❶ Runs the provided closure

But intrinsically, this remains the same solution: adding another surrounding function to execute the defer calls during each iteration. The plain old function has the advantage of probably being a bit clearer, and we can also write a specific unit test for it.

When using defer, we must remember that it schedules a function call when the surrounding function returns. Hence, calling defer within a loop will stack all the calls: they won’t be executed during each iteration, which may cause memory leaks if the loop doesn’t terminate, for example. The most convenient approach to solving this problem is introducing another function to be called during each iteration. But if performance is crucial, one downside is the overhead added by the function call. If we have such a case and we want to prevent this overhead, we should get rid of defer and handle the defer call manually before looping.

Summary

• The value element in a range loop is a copy. Therefore, to mutate a struct, for example, access it via its index or via a classic for loop (unless the element or the field you want to modify is a pointer).
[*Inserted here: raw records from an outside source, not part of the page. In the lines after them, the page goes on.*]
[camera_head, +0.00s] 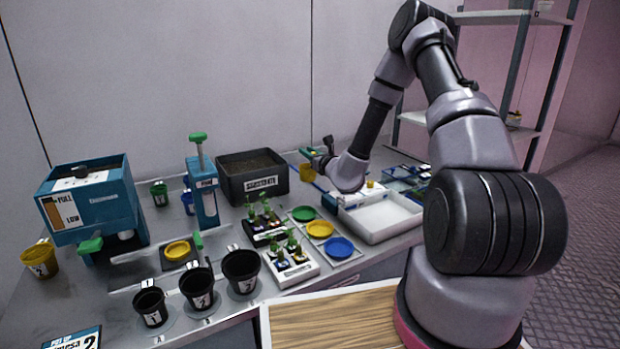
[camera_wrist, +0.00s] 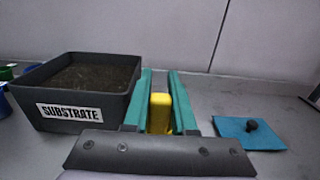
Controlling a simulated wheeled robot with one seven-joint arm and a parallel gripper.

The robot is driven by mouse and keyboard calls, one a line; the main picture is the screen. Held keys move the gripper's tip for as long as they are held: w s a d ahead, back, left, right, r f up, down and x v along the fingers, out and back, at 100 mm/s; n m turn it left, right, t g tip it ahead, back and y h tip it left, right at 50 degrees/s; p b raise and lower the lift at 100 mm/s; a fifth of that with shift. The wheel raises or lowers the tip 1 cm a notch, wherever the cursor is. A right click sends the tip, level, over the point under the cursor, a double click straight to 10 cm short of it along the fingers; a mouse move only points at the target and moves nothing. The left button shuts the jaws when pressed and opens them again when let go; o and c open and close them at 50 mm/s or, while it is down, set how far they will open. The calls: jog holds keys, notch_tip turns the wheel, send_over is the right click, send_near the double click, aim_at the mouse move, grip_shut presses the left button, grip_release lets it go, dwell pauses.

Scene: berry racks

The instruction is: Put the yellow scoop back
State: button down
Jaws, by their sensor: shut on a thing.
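The yellow scoop (camera_wrist: 160,112) is between the two green fingers of my gripper (camera_wrist: 160,76) in the wrist view, and the gripper is shut on it. Only part of the scoop shows there. In the head view the yellow scoop (camera_head: 307,173) shows just below my gripper (camera_head: 313,153), to the right of the substrate box. I cannot tell whether the scoop touches the table.
The black substrate box (camera_wrist: 88,112) stands close on the left; it also shows in the head view (camera_head: 262,190). A blue flat piece with a dark knob (camera_wrist: 262,137) lies right. A white tray (camera_head: 385,232), colored dishes (camera_head: 338,248) and seedling trays (camera_head: 291,272) stand nearer.

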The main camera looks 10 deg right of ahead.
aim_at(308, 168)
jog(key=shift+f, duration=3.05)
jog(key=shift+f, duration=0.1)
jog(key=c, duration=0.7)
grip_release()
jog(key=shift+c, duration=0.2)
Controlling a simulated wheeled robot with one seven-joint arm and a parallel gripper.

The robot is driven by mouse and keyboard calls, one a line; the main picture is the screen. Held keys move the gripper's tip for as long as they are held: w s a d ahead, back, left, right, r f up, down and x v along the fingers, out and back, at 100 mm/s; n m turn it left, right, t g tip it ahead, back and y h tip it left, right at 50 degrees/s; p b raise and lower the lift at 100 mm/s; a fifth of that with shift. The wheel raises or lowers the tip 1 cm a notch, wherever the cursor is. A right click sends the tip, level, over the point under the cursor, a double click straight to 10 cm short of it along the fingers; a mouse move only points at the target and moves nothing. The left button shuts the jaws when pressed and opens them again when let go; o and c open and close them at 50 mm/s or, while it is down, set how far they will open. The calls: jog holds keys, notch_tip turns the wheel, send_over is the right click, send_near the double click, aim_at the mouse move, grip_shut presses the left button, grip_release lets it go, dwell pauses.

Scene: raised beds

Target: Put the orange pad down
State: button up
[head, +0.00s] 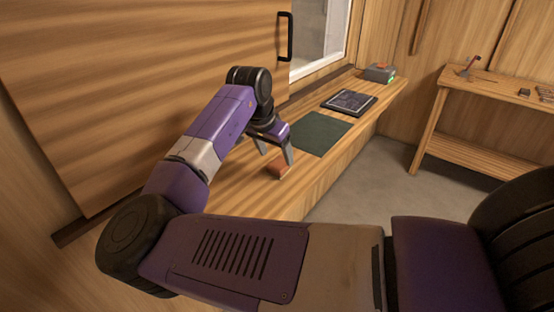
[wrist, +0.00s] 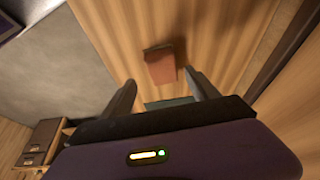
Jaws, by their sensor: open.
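The orange pad (head: 278,168), a small reddish-orange block, rests on the wooden bench top near its front edge. It also shows in the wrist view (wrist: 161,67), apart from the fingers and just beyond their tips. My gripper (head: 276,157) points down at the bench, with its fingers spread. In the wrist view my gripper (wrist: 161,80) is open, and nothing is between its fingers. The pad's lower part is partly covered by a finger in the head view.
A dark green mat (head: 318,135) lies on the bench just beyond my gripper. Further back are a dark framed panel (head: 349,102) and a grey box (head: 379,73). A wooden panel with a black handle (head: 285,37) rises behind the bench. A second table (head: 500,83) holds small tools at right.

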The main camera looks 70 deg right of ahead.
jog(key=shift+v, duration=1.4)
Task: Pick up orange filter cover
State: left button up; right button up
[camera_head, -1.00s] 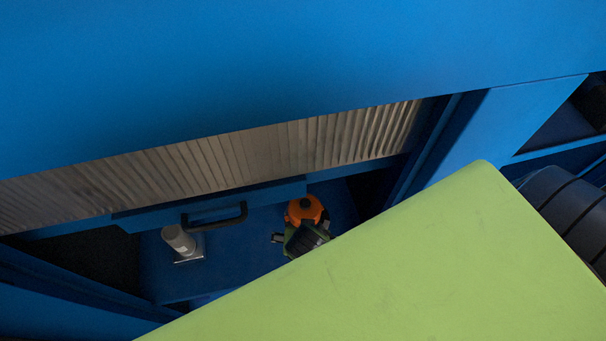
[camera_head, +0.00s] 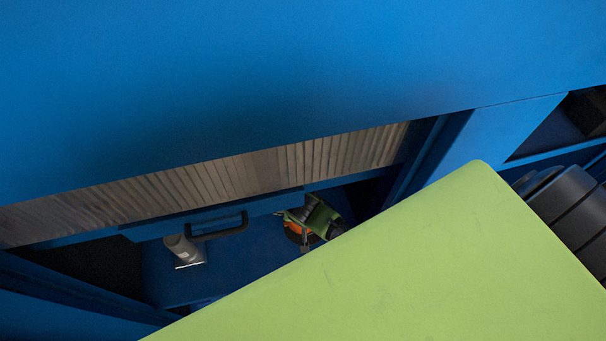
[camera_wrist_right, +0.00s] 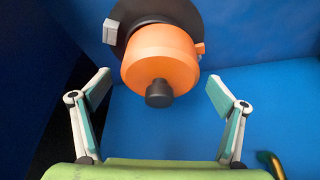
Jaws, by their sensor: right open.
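The orange filter cover (camera_wrist_right: 160,58) is a round orange cap with a black knob (camera_wrist_right: 159,93) on a dark round base. In the right wrist view it lies ahead of my right gripper (camera_wrist_right: 158,82), between the line of its two spread fingers. The fingers are open, with a gap on both sides of the cover. In the head view my right gripper (camera_head: 321,214) is over the blue recess and hides much of the cover (camera_head: 297,229). My left gripper is not in view.
A grey cylinder on a square foot (camera_head: 183,250) stands left of the cover. A dark bar handle (camera_head: 221,229) on a blue panel is close above it. A pleated metal strip (camera_head: 250,174) and blue walls border the recess. A brass curved piece (camera_wrist_right: 270,162) shows lower right.

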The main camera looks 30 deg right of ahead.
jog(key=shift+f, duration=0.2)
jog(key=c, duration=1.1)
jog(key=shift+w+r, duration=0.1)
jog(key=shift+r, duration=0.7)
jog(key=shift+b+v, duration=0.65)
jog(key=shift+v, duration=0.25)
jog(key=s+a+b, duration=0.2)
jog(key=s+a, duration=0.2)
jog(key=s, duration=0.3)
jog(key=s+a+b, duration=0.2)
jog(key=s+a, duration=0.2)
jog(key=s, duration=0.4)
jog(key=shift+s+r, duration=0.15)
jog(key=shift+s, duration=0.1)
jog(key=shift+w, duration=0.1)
• Understanding that the expression passed to the range operator is evaluated only once before the beginning of the loop can help you avoid common mistakes such as inefficient assignment in channel or slice iteration.

• Using a local variable or accessing an element using an index, you can prevent mistakes while copying pointers inside a loop.

• To ensure predictable outputs when using maps, remember that a map data structure

  • Doesn’t order the data by keys
  • Doesn’t preserve the insertion order
  • Doesn’t have a deterministic iteration order
  • Doesn’t guarantee that an element added during an iteration will be produced during this iteration

• Using break or continue with a label enforces breaking a specific statement. This can be helpful with switch or select statements inside loops.

• Extracting loop logic inside a function leads to executing a defer statement at the end of each iteration.